22nd July 2014
Both landlords and tenants should ensure clarity in drafting break clauses to avoid recourse to litigation further down the line.
The case of Marks and Spencer plc v BNP Paribas Securities Services Trust Company (Jersey) Limited and another  saw the Court of Appeal overturn the ‘Tenant friendly’ first instance decision and hand down a traditionally ‘Landlord friendly’ judgement.
M&S had four separate sub-leases of four floors in an office block known as the Point. Rent was paid ‘yearly and proportionately for any part of a year by equal quarterly instalments on the usual quarter days’. The sub-leases had a break clause which permitted a break on 24 January 2012, provided (1) 6 months’ notice was given; (2) a premium of £919,800 + VAT was paid; and (3) there was no arrears of rent.
M&S satisfied all of the criteria in exercising the break clause, but in doing so paid rent in advance for the 25 December – 24 March. Accordingly they sought to recover from the Landlord rent paid for the period between the Break Date and the end of the Quarter, despite the fact that there was no express term allowing for the rent refund.
At first instance, Morgan J implied a term into the lease that provided that the Landlord was required to repay the rent and other sums due that fell between the break date and the next quarter date.
The Court of Appeal disagreed with the High Court on this issue, and held that when considering the lease in its commercial context, it would not be reasonable to imply a rent refund clause as this was something that should have been provided for with an express term.
The Court of Appeal did not go so far as to alter the test for implying terms into leases, but rather decided that the test had been applied incorrectly at first instance.

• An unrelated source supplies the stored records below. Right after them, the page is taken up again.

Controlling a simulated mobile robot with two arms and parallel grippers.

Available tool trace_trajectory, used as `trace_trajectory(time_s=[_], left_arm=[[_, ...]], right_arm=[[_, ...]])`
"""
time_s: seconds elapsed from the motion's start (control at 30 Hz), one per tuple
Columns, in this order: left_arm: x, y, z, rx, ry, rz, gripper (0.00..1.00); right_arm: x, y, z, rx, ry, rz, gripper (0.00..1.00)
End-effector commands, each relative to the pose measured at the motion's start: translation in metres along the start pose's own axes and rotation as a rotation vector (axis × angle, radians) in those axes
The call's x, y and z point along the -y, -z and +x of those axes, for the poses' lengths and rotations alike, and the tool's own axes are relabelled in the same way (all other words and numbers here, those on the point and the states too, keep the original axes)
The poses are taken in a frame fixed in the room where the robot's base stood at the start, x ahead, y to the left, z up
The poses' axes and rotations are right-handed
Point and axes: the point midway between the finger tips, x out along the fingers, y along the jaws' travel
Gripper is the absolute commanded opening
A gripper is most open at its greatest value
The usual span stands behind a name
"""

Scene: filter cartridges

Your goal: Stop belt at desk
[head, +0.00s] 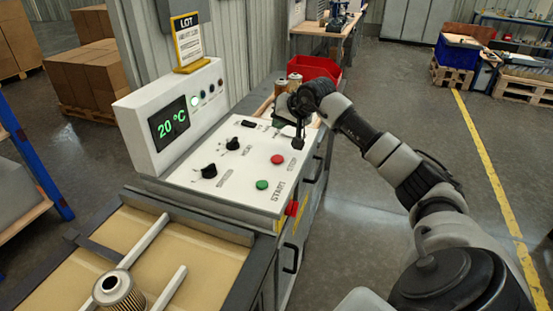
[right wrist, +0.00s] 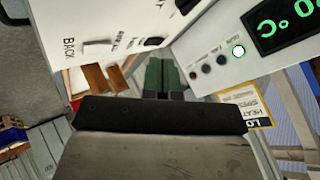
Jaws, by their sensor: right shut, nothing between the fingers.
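The control desk (head: 225,190) has a sloped white panel. A red button (head: 278,159) sits on its right part, and a green button (head: 262,184) sits nearer the front beside the word START. My right gripper (head: 298,143) is shut and empty, above the panel's far right part, beyond the red button; I cannot tell whether it touches the panel. The belt (head: 195,262) runs at the lower left, with a filter cartridge (head: 119,291) standing upright on it. In the right wrist view, the panel (right wrist: 118,20) shows a BACK label, but neither button is visible. My left gripper is not in view.
Two black knobs (head: 209,171) (head: 232,143) stand on the panel. The upright display (head: 172,123) reads 20 °C, with a LOT sign (head: 188,42) on top. A red bin (head: 315,68) and cartridges (head: 294,80) stand behind the gripper. The floor to the right is open.

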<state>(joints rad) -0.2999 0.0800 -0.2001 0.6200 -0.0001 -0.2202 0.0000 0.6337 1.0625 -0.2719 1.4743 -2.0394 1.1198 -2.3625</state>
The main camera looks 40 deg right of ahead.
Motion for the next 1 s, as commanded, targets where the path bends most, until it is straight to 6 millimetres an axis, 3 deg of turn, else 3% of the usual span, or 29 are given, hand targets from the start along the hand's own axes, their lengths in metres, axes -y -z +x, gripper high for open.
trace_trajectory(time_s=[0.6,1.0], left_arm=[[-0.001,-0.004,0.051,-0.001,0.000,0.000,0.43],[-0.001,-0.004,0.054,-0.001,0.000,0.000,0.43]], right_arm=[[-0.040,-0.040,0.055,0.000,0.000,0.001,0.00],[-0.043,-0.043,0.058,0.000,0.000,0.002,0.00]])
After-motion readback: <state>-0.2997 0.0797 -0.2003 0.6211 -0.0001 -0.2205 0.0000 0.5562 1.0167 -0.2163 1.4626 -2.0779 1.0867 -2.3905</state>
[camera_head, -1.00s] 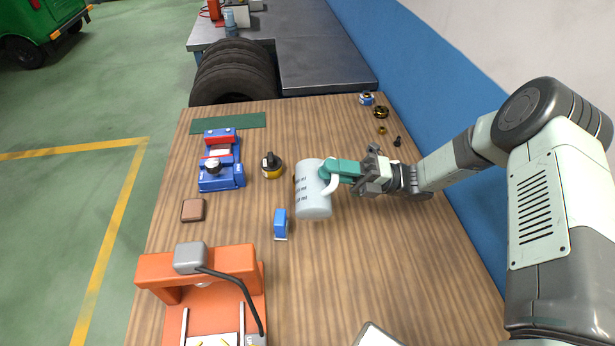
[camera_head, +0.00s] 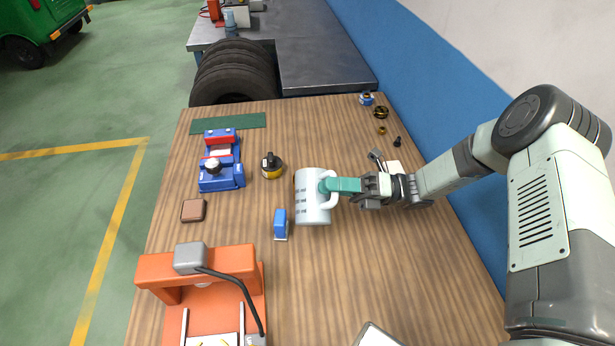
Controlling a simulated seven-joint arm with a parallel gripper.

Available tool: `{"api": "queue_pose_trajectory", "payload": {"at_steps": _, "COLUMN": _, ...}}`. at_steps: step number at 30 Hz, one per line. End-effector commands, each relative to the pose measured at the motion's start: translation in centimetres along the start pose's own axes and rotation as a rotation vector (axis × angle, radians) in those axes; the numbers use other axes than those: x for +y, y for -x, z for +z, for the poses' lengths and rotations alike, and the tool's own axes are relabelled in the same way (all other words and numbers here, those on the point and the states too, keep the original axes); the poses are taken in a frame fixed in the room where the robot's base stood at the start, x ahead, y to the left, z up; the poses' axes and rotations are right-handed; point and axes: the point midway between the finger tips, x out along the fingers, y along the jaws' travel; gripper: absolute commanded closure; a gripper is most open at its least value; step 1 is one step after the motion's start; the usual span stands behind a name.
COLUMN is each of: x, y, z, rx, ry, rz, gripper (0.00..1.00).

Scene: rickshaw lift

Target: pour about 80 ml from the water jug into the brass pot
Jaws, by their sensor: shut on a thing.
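The water jug (camera_head: 312,205) is a pale grey-white vessel with dark marks on its left side and a handle on its right. It is near the middle of the wooden table. My gripper (camera_head: 330,185), with teal fingers, comes from the right and is shut on the jug's handle. I cannot tell how far the jug is above the table, or whether it holds water. I cannot clearly make out the brass pot. A sliver of brown shows at the jug's upper left edge, and small dark and brass-coloured round pieces (camera_head: 381,112) lie at the back right.
A blue block (camera_head: 280,223) stands close left of the jug. A blue-red device (camera_head: 221,165), brown block (camera_head: 193,210) and orange machine (camera_head: 200,268) are on the left. The front right table (camera_head: 400,275) is mostly clear.

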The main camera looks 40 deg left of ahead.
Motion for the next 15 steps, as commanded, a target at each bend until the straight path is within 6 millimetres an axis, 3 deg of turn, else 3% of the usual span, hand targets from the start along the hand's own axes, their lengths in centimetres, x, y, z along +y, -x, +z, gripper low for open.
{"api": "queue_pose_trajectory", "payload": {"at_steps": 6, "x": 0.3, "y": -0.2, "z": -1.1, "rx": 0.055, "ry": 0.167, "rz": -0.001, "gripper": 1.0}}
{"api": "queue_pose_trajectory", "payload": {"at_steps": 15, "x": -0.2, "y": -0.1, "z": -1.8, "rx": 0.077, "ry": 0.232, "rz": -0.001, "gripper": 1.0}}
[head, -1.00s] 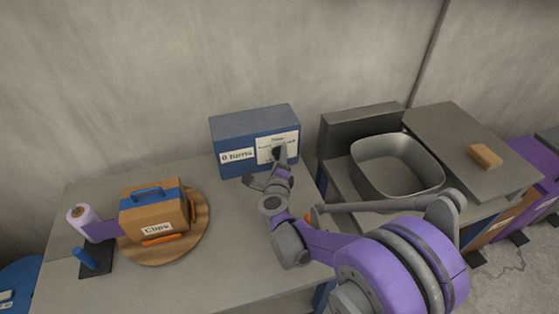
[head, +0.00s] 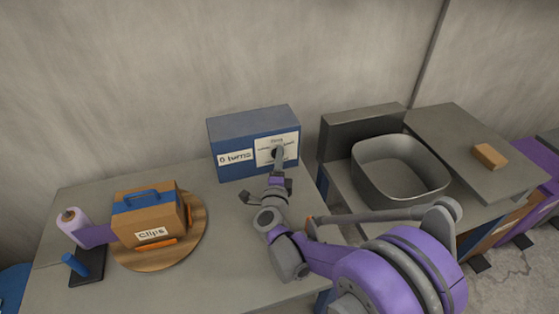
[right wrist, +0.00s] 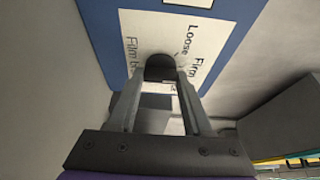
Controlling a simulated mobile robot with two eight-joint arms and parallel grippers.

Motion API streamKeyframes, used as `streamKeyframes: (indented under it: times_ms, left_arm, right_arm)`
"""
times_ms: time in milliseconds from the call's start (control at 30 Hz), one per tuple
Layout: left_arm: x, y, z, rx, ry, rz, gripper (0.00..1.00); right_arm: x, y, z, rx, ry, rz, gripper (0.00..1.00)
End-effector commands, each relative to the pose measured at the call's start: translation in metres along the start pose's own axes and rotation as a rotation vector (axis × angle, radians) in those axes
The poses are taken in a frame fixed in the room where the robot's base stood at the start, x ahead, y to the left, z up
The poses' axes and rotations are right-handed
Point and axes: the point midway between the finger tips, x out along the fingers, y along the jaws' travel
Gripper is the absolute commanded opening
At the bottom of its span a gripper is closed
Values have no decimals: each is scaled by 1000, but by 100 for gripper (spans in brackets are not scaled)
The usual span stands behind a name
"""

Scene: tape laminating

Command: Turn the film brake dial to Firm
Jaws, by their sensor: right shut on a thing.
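The film brake dial (right wrist: 160,67) is a dark round knob on a white label (right wrist: 118,35) with the words "Loose" and "Firm". The label is on the front of a blue box (head: 232,131), which also bears a "0 turns" plate (head: 235,159). My right gripper (right wrist: 156,84) is shut on the dial, one finger on each side. In the head view my right gripper (head: 277,158) reaches the label and covers most of the dial. I cannot tell which word the dial points at. My left gripper is not in view.
A grey tub (head: 400,170) and a small tan block (head: 490,156) are at the right. The table front (head: 205,290) is clear.

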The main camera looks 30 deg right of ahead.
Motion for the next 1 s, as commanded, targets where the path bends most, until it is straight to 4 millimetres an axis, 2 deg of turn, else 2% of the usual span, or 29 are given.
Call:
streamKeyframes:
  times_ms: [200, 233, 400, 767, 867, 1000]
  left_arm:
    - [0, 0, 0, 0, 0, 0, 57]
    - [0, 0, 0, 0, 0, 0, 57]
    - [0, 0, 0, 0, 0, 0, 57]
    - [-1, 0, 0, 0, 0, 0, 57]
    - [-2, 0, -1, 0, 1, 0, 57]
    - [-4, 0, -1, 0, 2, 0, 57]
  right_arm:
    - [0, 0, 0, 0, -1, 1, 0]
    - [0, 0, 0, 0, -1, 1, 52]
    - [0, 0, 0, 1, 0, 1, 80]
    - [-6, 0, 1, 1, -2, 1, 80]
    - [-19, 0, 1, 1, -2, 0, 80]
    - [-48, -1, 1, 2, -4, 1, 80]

This case served as a timely reminder to both landlords and tenants to ensure clarity when drafting commercial leases, so as to ensure that all eventualities are provided for, as the Courts are unwilling to imply terms into commercial agreements on matters that should be provided for expressly.
From a tenant’s perspective it is essential to ensure that the lease provides for the return of any overpayments following a break date. As a general point, Landlords can be relieved that the law has once again returned to their favour.
Andrew Knorpel serves a number of recent developments across a variety of areas in employment law and practice
Sophie Banks looks into the further important decision relating to the employment status of “gig economy” workers.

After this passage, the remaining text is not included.